The Texas teen who has been behind bars for months after being arrested for a sarcastic comment he made on Facebook has been released after an anonymous donor abruptly came forward to cover his $500,000 bond.
It all started on February 13th.
"Oh yeah, I'm real messed up in the head, I'm going to go shoot up a school full of kids and eat their still, beating hearts," Justin replied, according to his father Jack.
The comment, which Jack insists was "sarcastic," made its way to the eyeballs of an unidentified Canadian citizen who called up the Canadian Crime Stoppers Association — a nonprofit which promises cash money (up to $2,000) for tips that lead to arrests.
Using the information provided to them by the anonymous tipster, Crime Stoppers reached out to the Austin Regional Intelligence Center, which prompted the Austin Police Department to issue a warrant for Justin's arrest on suspicion of "making a terroristic threat."
He was subsequently picked up and booked into Austin’s Travis County Jail, where he remained for several weeks having been unable to come up with the $250,000 necessary to bail out.
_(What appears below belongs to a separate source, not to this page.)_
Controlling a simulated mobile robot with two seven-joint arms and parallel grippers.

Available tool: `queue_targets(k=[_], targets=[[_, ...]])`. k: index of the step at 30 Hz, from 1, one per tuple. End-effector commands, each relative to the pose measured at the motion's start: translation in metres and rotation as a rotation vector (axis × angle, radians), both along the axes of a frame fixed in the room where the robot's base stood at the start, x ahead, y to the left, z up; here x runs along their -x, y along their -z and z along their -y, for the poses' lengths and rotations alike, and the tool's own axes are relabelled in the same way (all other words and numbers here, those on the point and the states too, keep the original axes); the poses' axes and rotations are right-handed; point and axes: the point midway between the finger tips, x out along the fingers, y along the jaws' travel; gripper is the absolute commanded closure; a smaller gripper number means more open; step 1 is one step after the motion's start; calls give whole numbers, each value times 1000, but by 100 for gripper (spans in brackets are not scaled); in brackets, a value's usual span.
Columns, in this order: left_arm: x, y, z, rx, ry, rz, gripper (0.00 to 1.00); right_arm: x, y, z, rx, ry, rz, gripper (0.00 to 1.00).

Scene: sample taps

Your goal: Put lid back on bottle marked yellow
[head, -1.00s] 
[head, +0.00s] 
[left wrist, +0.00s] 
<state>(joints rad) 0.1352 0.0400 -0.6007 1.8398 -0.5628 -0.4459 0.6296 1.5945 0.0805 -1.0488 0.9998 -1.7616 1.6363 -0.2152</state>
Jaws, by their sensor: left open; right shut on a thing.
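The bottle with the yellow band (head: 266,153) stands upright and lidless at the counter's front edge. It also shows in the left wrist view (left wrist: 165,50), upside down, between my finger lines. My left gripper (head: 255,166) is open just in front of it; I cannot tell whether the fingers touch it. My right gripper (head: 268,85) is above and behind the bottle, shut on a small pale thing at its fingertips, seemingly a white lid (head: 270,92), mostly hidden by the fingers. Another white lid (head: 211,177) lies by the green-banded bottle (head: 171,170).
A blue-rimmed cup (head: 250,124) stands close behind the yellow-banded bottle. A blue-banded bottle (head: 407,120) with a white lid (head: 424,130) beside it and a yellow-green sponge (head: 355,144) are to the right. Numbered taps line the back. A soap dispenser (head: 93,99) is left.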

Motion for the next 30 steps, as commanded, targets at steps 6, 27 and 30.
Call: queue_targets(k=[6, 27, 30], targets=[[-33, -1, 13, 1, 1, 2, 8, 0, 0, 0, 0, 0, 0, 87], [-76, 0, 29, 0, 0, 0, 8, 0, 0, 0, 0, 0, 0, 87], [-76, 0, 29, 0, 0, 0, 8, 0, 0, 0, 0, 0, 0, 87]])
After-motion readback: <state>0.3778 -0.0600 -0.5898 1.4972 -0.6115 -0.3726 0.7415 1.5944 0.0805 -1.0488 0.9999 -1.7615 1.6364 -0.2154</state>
After he rejected an offer to plead guilty in exchange for eight years in prison, a grand jury indicted him on the terroristic threat charge, and a hearing date was set for July 16th.
The last few months have been extremely hard on Justin, who, according to his lawyer, was regularly beaten by other inmates to the point where he had to be put in solitary confinement and placed on suicide watch.
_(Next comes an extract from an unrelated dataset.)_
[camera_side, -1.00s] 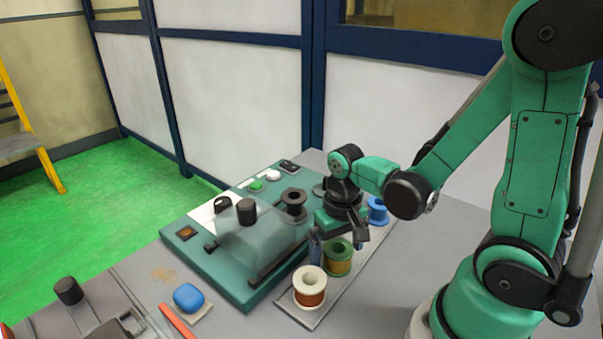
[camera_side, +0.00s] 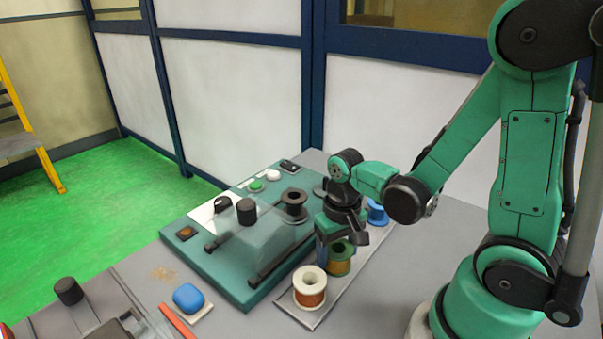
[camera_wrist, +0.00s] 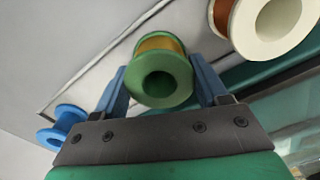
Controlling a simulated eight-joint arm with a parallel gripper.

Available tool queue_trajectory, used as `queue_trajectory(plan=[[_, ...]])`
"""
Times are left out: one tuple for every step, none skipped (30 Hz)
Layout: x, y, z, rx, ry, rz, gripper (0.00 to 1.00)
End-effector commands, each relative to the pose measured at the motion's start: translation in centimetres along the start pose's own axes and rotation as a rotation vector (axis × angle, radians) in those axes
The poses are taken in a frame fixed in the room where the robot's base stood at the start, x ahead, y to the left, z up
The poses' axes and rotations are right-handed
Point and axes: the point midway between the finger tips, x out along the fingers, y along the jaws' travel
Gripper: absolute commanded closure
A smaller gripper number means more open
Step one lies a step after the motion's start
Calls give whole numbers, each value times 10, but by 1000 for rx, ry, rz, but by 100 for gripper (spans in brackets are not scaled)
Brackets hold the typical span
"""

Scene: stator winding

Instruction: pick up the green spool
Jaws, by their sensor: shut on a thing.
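The green spool (camera_side: 340,259), wound with copper-coloured wire, stands on the grey tray (camera_side: 318,317) between the white spool and the blue spool. My gripper (camera_side: 335,248) is over it, with its fingers down at the spool. In the wrist view the green spool (camera_wrist: 160,75) sits between the two blue fingers of my gripper (camera_wrist: 160,82), which are shut on it from both sides. I cannot see clear space under the spool, so it appears to rest on the tray. The gripper hides part of its top in the side view.
The white spool (camera_side: 310,287) stands close in front of the green one, and the blue spool (camera_side: 377,212) stands behind. The green winding machine (camera_side: 240,262) with a black spool holder lies just left of the tray.

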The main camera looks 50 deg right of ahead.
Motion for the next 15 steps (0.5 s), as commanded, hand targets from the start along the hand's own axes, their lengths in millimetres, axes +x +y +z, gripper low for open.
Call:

Happily for Justin's family, an "anonymous good Samaritan" offered to donate the $500,000 in bail money so Justin could be released ahead of his court date.
"I just think that it got taken out of context and it’s been blown out of proportion," Justin told Bolduan, referring to his now-infamous Facebook comment.
Justin does regret posting the comment, saying if he had it to do again he would have "thought a lot more about what I said and how permanent my writing is."
But he also wants his case to serve as a warning to others who are posting their every waking thought on social networking sites.
"I just want to make it clear that people should be very, very careful of what they say and it’s being recorded all the time if you say it on any website, anywhere," he said. " And you can get in trouble for something that’s not something you should get in trouble for. And I just want people to be warned."
Justin plans to stay near New Braunfels until his scheduled court appearance on Tuesday. If convicted, he faces up to 10 years in prison.